Today’s post is written by David Langbart, an Archivist in the Textual Records Division at the National Archives at College Park.

In May 1922, the British embassy in Washington contacted the Department of State at the direction of authorities in London. The British (“His Britannic Majesty’s Government”) wanted to know about the work of women police in the United States and the embassy asked the Department to obtain that information.
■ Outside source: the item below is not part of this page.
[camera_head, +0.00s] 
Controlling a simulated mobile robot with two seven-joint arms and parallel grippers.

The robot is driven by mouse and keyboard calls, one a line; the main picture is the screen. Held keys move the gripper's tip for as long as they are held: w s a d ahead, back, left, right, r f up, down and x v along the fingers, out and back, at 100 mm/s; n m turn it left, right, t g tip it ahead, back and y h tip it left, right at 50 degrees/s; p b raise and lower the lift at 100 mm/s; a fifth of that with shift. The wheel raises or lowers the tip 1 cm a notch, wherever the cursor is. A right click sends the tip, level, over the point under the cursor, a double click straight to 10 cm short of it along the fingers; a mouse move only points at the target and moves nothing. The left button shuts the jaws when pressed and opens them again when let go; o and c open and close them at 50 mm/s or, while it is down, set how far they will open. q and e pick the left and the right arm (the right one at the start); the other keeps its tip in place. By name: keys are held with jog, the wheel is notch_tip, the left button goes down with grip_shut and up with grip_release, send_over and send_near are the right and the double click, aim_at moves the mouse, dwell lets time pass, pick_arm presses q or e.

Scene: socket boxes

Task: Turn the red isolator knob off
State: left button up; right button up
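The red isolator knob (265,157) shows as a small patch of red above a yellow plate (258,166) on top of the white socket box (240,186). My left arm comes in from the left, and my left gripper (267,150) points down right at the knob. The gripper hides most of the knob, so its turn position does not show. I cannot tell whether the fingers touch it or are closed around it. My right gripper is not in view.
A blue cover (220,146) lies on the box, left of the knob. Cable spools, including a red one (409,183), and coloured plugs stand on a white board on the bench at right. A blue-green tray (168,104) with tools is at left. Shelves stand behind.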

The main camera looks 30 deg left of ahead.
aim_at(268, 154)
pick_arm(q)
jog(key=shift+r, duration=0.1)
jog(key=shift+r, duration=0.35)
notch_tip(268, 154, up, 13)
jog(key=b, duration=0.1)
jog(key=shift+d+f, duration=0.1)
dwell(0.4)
Specifically, the British wanted details on:

(1) whether, where women are employed, they form an integral part of the ordinary police establishment, or a distinct organisation under separate control.

(2) their status and powers in so far as these differ from those of the regular police.

(3) The scope and nature of the duties on which they are employed, and whether they are expected to undertake all branches of police work or whether they are only employed for special and limited purposes, or on work that would not normally be performed by male police officers.

(4) Whether it is possible, at this stage, to form any estimate of the value of their services and if so, the directions in which their employment has proved most beneficial.

The Department acknowledged the request and set about securing the information. To do so, it contacted the U.S. Department of Justice and the governors of California, Illinois, Massachusetts, New York, Ohio, and Pennsylvania, and the Board of Commissioners of Washington, DC. Why it picked those officials is not clear. In each case, the Department forwarded a copy of the British inquiry with the request for information responsive thereto. Subsequently, at the suggestion of the superintendent of the Pennsylvania State Police, the Department sent similar inquiries to the heads of public safety in Philadelphia and Pittsburgh.

Reproduced below are the substantive responses received by the Department. They include reports from the police in Oakland, Los Angeles, and San Francisco, to which the California governor’s office had forwarded the request. These letters paint a varied picture of women in law enforcement work in the United States of 1922.

811-105-30-1

Letter from the Albert Ottinger, Assistant Attorney General, to the Secretary of State, June 27, 1922. [811.105.30.1]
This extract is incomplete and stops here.